Okay, not my biggest PEBCAK of all time, but it may be able to compete for runner-up. 2-byte glyphs now work, so we have:

[@ITEM 6 (JP) ]
このハンイにいるモンスター
つまりこの場合は2ヒキに
ダメージをあたえる?ができる。\0

Or something like that (what I can make out looks sensical enough, although I can only read the hiragana). The question mark is a glyph that's missing from the table, C383.

I'll try to mark up the image of the font to indicate the unID'd glyphs in the morning. And I'll attach my excuse for a program then, for what it's worth--because of a workaround I had to do, chances are that it'll only work on Linux right now.
« Last Edit: February 04, 2011, 09:06:49 pm by alfadorredux »

utunnels

  • Guru of Reason Emeritus
  • Zurvan Surfer (+2500)
  • *
  • Posts: 2797
    • View Profile
Re: [10000] Rip the complete English, Japanese, and French scripts of CT DS
« Reply #19 on: February 05, 2011, 01:41:12 am »
It seems this picture matches Vehek's table, somehow.

alfadorredux

  • Entity
  • Mystical Knight (+700)
  • *
  • Posts: 746
  • Just a purple cat
    • View Profile
Re: [10000] Rip the complete English, Japanese, and French scripts of CT DS
« Reply #20 on: February 05, 2011, 03:02:32 pm »
Yes, that would be the one from RHDN. Here's the annotated version:



Green glyphs are the ones in Vehek's current table (he's gotten about a third of them). White glyphs are the ones we need to add to the table before we can sort out the Japanese-language script. Yellow glyphs are the ones I'm reserving to work on myself (mostly accented Roman characters, plus some symbols and a few kanji). The blue letters and numbers along the edges are indices--write as the row first, then the column. Frex, the index of the lower-case d in the upper right corner is 0F.

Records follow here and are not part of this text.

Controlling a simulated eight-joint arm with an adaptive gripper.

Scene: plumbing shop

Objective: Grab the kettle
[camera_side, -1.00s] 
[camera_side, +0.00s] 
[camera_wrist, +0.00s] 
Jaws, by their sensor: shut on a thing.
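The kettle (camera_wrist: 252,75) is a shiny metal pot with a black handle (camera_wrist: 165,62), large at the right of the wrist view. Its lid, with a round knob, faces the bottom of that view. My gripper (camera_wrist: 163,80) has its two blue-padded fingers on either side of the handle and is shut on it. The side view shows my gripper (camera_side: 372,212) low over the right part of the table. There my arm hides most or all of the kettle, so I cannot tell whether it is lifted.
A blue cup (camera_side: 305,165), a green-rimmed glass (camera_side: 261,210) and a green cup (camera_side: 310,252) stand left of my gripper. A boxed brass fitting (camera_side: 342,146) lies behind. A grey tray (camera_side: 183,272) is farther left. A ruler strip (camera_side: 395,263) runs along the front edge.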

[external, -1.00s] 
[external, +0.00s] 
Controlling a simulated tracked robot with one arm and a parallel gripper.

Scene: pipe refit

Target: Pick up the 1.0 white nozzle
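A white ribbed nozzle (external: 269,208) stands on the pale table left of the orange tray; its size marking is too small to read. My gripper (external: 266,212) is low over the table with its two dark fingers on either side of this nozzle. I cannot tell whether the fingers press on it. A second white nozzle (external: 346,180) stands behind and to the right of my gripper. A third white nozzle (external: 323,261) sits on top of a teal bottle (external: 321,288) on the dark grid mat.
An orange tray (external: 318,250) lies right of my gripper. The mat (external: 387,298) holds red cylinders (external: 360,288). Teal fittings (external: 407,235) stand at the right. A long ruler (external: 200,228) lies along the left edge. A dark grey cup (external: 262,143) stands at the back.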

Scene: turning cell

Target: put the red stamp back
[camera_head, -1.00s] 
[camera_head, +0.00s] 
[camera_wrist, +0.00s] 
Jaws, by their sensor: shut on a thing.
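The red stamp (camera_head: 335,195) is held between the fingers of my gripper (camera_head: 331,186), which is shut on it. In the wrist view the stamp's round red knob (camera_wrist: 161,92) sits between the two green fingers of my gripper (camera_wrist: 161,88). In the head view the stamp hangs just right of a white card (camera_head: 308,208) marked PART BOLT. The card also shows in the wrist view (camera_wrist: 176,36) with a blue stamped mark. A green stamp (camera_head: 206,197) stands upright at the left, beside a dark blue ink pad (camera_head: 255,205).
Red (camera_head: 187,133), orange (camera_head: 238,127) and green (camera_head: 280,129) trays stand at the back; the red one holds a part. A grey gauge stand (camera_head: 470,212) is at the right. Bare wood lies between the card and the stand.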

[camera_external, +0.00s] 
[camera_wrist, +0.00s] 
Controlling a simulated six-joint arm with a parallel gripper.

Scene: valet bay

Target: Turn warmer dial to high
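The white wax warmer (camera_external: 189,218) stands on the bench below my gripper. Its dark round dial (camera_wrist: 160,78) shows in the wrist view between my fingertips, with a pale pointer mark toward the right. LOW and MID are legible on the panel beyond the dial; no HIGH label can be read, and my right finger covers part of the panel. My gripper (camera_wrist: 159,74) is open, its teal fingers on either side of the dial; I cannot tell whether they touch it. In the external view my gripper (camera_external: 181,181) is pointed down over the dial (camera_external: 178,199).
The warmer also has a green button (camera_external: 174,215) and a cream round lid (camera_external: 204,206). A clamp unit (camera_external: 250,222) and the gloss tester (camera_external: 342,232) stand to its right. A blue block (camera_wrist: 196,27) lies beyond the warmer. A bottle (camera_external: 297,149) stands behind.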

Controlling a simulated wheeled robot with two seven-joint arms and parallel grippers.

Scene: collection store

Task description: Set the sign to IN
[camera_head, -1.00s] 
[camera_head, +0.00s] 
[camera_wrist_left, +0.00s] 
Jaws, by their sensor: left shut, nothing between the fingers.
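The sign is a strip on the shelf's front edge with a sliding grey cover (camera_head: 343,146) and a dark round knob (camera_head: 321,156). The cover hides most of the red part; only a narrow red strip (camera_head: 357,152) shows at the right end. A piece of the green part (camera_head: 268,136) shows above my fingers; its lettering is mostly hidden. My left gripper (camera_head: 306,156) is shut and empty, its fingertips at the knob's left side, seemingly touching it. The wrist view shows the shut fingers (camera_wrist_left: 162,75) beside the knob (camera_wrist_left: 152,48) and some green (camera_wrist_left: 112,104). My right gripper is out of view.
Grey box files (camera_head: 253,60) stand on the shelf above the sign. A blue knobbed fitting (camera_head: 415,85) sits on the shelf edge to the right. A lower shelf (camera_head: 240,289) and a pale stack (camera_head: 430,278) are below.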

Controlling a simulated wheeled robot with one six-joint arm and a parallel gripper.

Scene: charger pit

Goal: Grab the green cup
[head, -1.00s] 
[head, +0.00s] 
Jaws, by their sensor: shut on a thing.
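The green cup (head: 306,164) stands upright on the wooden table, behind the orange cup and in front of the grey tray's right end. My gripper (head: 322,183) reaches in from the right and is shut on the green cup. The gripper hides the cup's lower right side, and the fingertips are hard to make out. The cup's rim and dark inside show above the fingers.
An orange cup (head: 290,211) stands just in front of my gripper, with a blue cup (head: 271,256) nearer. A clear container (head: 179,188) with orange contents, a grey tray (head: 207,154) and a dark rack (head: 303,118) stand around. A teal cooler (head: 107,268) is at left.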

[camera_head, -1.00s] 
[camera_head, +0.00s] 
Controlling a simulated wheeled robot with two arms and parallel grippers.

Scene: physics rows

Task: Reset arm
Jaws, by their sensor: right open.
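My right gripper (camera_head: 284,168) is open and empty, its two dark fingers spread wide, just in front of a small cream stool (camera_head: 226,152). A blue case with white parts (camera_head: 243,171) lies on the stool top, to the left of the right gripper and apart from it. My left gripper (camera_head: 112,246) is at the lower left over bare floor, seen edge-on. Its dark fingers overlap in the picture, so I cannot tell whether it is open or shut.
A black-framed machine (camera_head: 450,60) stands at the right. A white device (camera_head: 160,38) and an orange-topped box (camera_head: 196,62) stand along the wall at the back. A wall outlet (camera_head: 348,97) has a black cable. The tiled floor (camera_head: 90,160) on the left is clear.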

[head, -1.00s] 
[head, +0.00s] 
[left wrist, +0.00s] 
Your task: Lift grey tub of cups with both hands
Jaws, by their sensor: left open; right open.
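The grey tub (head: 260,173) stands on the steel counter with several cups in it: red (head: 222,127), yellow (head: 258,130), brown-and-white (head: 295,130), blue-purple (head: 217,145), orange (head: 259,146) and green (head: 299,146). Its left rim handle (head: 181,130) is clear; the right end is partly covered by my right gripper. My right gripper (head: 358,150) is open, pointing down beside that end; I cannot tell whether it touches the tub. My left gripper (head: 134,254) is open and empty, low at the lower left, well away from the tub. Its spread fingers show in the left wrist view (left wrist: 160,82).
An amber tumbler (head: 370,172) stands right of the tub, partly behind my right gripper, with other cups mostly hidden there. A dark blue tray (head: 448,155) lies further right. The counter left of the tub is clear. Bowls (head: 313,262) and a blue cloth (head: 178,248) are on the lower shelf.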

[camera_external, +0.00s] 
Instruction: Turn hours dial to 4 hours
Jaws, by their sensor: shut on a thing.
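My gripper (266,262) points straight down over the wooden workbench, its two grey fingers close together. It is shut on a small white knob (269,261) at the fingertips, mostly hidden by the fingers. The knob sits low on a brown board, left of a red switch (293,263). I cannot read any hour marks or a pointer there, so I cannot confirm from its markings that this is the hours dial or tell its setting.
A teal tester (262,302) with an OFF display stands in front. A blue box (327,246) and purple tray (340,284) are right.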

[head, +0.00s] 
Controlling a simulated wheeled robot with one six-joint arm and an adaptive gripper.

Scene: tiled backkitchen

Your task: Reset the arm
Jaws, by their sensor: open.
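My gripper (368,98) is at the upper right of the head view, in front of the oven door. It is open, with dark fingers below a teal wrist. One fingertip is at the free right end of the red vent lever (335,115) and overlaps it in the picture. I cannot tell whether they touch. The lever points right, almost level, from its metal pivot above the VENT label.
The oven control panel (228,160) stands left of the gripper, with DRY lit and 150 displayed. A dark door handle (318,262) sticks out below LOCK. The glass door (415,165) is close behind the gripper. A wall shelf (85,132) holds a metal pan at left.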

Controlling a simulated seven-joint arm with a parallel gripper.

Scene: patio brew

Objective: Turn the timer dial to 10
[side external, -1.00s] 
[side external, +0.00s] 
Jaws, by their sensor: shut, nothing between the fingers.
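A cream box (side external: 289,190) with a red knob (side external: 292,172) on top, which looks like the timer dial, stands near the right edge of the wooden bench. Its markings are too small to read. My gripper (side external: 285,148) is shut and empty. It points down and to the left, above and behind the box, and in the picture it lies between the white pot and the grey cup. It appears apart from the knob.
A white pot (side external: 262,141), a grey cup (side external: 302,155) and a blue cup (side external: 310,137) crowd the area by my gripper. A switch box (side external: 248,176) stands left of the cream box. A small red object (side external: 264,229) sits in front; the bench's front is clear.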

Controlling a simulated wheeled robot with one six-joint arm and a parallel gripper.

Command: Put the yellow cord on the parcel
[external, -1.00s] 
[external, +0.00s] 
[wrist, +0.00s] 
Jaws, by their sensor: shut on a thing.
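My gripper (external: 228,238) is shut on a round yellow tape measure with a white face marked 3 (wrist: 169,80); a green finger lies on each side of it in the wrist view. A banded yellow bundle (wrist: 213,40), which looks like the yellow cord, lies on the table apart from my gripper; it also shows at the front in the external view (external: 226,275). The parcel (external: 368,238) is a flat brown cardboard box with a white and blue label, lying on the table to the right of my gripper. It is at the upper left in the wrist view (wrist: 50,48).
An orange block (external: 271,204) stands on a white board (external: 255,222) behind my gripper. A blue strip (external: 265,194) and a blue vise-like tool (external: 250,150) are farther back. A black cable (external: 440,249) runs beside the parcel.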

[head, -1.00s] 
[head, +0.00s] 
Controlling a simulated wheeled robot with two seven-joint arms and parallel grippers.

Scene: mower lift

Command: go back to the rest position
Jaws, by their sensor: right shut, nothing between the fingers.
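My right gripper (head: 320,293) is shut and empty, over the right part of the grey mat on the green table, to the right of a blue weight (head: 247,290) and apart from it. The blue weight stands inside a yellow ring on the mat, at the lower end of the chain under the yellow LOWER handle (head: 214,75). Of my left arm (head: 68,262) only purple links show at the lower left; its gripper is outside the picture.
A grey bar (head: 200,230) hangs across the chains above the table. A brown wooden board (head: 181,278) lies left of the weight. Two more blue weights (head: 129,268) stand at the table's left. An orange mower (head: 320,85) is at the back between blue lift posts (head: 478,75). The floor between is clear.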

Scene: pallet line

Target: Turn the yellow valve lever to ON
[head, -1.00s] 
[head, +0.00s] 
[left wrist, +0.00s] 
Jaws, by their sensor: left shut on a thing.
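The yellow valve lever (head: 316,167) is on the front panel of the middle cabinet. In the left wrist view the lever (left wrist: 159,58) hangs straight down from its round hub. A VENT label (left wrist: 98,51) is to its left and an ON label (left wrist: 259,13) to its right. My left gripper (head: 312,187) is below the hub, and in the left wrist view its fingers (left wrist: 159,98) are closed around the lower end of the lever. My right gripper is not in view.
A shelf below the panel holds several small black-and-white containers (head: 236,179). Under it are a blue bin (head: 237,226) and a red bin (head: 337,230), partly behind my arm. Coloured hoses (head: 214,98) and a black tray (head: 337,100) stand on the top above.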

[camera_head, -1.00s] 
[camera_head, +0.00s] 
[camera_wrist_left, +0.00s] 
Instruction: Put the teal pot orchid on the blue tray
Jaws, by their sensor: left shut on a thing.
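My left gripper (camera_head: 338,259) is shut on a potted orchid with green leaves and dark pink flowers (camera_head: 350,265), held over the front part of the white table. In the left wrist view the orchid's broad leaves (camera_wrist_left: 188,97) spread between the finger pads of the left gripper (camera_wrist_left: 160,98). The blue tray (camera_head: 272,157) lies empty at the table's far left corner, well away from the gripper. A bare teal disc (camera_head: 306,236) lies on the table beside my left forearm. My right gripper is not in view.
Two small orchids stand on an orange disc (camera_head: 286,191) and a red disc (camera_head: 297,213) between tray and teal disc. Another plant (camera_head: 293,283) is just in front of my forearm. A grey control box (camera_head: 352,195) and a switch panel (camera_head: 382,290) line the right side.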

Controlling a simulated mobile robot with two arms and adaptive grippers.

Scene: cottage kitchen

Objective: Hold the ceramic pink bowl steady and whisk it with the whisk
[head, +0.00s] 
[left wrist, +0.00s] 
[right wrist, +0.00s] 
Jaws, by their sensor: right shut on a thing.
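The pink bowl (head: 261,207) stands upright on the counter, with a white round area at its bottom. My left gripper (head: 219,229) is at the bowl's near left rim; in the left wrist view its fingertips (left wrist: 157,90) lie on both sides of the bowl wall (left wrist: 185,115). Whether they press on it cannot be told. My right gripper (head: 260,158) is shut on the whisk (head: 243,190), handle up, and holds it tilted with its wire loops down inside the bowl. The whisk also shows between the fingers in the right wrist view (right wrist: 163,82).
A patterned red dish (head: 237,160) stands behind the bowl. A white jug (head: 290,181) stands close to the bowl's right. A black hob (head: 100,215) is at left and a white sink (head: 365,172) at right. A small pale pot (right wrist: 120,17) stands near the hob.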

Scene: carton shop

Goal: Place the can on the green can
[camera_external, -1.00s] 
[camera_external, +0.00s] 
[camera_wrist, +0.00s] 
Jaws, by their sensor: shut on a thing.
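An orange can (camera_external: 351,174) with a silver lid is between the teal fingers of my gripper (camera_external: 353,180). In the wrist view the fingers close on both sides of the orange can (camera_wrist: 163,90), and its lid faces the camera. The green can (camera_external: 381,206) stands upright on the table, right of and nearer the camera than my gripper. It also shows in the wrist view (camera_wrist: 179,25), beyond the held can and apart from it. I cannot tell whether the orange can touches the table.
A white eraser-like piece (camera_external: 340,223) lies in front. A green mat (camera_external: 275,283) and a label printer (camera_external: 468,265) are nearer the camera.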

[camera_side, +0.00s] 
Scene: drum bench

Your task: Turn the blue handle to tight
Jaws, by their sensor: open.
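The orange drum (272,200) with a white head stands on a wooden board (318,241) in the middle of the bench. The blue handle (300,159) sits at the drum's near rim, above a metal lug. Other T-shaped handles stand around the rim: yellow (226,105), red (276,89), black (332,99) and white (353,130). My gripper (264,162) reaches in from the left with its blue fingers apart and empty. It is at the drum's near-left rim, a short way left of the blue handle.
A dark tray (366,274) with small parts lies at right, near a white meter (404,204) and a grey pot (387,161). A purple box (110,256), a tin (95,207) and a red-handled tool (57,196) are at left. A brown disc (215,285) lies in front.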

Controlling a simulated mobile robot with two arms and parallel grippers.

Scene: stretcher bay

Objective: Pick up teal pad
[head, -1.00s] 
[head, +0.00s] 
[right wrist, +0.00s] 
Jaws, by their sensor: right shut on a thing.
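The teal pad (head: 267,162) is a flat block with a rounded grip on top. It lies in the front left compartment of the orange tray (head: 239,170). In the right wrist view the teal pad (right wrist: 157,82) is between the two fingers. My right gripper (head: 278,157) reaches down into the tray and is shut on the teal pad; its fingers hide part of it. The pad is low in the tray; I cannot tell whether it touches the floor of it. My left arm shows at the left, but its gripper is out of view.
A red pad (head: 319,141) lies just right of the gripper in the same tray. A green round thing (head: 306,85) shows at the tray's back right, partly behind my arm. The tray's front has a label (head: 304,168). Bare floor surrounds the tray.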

What we need to do now is match up the indices with the glyph characters. You do not need to know any Japanese to help with this--a willingness to match leetle tiny pictures with each other is sufficient. http://www.rikai.com/library/kanjitables/kanji_codes.unicode.shtml has a set of kanji characters if you're not able to type them (you may need the Shift-JIS table linked at the top of that page for a few of the odder things in the font, like the circled numbers). It may be easier to see details if you magnify the image to 200% of its original size (or not). There are still a lot of easily-identifiable glyphs (symbols, half-width kana, and simple kanji) that are not in the table.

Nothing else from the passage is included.